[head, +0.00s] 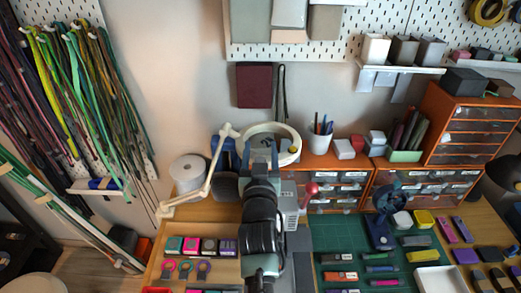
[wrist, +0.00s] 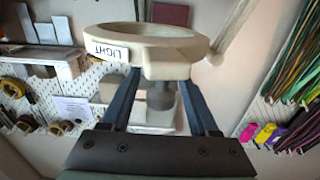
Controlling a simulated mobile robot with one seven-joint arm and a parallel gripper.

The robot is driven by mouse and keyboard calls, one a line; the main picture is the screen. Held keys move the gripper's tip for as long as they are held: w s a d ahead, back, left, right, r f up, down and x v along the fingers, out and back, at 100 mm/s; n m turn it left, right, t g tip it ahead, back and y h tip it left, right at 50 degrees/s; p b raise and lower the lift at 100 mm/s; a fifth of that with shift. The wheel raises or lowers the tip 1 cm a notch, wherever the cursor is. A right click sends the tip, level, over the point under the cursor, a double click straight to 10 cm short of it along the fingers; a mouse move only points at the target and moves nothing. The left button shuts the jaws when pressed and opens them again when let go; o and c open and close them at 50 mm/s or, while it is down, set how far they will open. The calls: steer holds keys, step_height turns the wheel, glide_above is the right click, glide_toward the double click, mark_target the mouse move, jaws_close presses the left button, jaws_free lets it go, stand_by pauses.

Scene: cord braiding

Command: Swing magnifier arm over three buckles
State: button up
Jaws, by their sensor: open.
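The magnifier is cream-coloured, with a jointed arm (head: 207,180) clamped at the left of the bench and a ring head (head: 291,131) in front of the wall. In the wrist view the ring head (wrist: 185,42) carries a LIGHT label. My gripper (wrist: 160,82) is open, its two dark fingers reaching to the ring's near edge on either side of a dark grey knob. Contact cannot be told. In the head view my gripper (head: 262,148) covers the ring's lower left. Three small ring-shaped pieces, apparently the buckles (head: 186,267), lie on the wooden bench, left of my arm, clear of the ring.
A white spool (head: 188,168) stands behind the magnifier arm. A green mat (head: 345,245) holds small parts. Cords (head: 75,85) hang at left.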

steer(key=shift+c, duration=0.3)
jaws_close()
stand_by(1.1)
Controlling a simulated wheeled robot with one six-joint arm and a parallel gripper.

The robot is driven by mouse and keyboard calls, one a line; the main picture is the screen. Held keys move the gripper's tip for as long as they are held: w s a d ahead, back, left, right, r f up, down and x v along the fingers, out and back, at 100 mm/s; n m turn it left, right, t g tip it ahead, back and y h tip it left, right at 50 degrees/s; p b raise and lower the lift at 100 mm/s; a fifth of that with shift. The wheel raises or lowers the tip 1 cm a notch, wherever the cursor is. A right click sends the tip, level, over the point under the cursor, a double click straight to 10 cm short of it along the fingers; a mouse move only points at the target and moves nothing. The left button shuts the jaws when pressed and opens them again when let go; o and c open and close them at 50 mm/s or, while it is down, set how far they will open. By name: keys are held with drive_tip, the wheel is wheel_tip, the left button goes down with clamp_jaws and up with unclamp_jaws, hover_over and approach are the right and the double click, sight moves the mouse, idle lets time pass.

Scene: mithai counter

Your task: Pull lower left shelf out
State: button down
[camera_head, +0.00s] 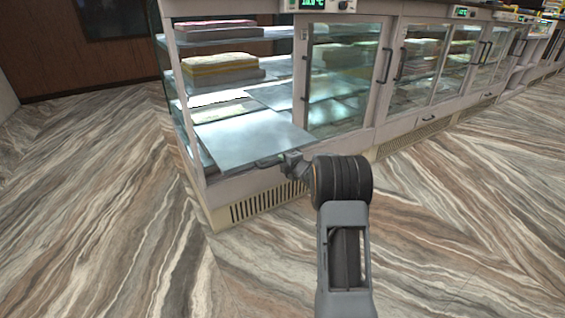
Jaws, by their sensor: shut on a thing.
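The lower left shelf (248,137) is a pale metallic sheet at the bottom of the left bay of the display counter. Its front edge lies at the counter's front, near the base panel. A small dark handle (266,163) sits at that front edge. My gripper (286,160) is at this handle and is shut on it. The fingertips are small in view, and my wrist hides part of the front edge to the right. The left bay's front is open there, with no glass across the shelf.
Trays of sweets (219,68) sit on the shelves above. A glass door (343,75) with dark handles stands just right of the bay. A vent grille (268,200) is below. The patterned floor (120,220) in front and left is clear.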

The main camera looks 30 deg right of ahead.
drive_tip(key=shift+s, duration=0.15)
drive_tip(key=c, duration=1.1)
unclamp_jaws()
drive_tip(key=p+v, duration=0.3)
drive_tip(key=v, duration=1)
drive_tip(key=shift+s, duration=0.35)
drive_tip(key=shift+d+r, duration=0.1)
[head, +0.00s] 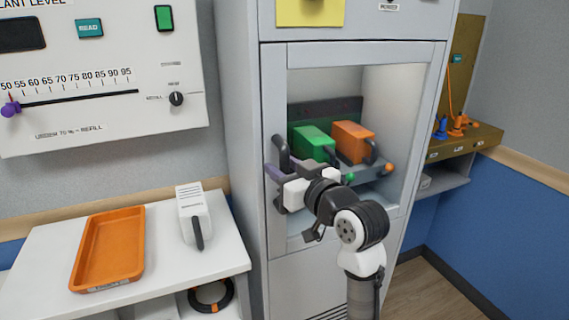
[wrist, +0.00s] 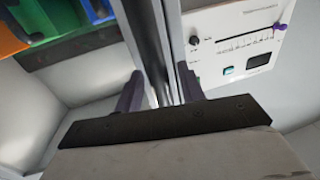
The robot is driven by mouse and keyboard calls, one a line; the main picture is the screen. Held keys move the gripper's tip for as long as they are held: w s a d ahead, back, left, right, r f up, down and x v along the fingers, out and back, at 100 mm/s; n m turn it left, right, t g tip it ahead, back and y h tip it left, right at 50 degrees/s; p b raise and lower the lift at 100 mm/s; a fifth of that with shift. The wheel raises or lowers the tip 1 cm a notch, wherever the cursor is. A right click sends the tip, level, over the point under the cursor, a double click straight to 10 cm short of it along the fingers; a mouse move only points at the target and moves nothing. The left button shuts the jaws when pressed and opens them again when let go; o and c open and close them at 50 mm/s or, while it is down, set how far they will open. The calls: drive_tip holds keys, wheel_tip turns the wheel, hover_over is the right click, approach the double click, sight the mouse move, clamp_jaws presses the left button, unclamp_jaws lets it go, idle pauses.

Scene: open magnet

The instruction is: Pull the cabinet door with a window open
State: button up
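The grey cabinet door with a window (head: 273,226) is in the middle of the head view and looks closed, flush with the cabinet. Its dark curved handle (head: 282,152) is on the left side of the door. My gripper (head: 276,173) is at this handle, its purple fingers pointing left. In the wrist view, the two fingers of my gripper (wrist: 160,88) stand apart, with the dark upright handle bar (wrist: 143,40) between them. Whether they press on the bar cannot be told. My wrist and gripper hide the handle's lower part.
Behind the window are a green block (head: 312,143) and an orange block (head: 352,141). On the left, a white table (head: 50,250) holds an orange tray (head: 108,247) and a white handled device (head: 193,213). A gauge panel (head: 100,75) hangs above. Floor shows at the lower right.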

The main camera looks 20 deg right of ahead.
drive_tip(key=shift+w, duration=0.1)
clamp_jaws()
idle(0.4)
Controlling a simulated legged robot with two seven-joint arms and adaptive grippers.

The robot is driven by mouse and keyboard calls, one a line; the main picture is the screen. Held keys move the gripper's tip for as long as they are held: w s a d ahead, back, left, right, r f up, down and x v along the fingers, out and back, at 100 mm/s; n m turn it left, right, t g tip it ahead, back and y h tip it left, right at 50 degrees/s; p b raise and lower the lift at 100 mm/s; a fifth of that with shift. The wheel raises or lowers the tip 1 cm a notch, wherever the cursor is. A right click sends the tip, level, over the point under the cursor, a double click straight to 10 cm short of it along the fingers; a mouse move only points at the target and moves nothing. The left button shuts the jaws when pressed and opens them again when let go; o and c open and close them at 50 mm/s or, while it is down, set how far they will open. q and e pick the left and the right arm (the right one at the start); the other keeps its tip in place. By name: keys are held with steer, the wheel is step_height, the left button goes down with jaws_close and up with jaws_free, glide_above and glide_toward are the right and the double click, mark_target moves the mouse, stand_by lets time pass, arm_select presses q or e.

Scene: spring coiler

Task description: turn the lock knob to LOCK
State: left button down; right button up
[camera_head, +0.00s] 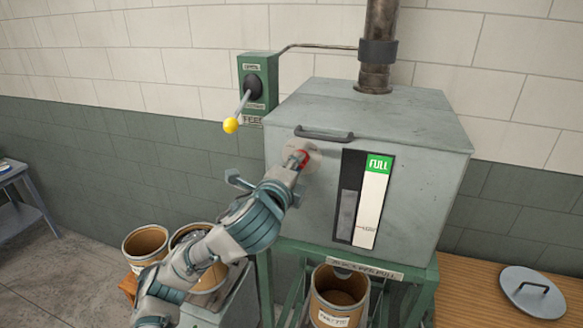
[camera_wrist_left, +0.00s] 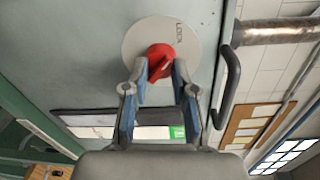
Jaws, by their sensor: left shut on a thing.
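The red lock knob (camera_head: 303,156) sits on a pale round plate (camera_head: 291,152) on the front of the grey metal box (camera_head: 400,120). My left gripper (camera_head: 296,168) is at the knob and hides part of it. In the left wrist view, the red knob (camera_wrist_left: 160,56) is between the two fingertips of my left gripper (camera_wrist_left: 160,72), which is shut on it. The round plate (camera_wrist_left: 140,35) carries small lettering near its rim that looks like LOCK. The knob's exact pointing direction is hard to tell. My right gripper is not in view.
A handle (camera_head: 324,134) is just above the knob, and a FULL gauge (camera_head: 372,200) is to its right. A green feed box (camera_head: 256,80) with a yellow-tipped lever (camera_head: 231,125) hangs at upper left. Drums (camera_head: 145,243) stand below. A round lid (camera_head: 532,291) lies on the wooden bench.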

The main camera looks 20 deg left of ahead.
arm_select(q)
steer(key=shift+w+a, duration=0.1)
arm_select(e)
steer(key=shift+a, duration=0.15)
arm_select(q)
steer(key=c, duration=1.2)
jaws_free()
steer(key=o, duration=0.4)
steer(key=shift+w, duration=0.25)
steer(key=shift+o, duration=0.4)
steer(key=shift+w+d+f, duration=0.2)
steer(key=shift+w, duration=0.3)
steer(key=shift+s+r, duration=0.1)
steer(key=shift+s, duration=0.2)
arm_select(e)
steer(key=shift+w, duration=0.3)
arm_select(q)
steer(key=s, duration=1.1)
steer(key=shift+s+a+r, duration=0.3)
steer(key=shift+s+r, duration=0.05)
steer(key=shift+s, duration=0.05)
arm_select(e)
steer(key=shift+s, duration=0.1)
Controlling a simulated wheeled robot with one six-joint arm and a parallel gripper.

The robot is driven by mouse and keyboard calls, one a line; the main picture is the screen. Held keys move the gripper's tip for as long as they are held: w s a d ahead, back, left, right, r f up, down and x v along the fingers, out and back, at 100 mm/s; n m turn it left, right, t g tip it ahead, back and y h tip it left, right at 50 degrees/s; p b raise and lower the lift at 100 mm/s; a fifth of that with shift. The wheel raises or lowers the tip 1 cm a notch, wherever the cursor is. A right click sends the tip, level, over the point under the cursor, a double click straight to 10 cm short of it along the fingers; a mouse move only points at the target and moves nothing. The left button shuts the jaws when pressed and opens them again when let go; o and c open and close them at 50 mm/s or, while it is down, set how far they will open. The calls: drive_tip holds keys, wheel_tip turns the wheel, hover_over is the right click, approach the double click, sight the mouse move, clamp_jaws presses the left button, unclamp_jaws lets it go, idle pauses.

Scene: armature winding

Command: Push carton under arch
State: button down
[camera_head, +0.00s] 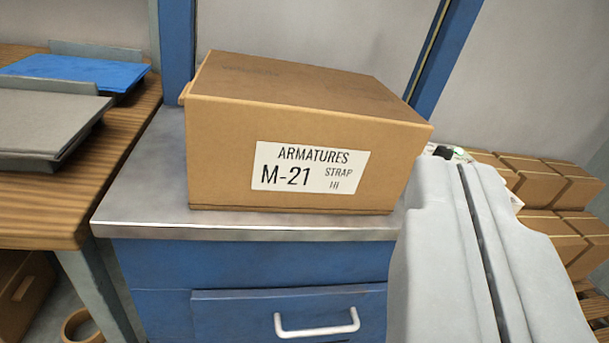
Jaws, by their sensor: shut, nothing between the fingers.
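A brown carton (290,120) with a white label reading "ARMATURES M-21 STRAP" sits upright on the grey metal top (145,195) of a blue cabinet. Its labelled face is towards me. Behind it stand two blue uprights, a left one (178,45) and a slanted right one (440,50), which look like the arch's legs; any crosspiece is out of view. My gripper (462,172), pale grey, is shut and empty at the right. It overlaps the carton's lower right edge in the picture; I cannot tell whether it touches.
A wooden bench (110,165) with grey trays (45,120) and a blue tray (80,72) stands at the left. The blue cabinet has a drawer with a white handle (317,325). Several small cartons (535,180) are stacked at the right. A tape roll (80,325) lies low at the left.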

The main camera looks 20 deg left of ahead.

+ + + + + + +

» SHORT EXERCISE
Using the records above, copy every line that has the word "Command" in it.

» ANSWER TO THE TASK
Command: Swing magnifier arm over three buckles
Command: Push carton under arch

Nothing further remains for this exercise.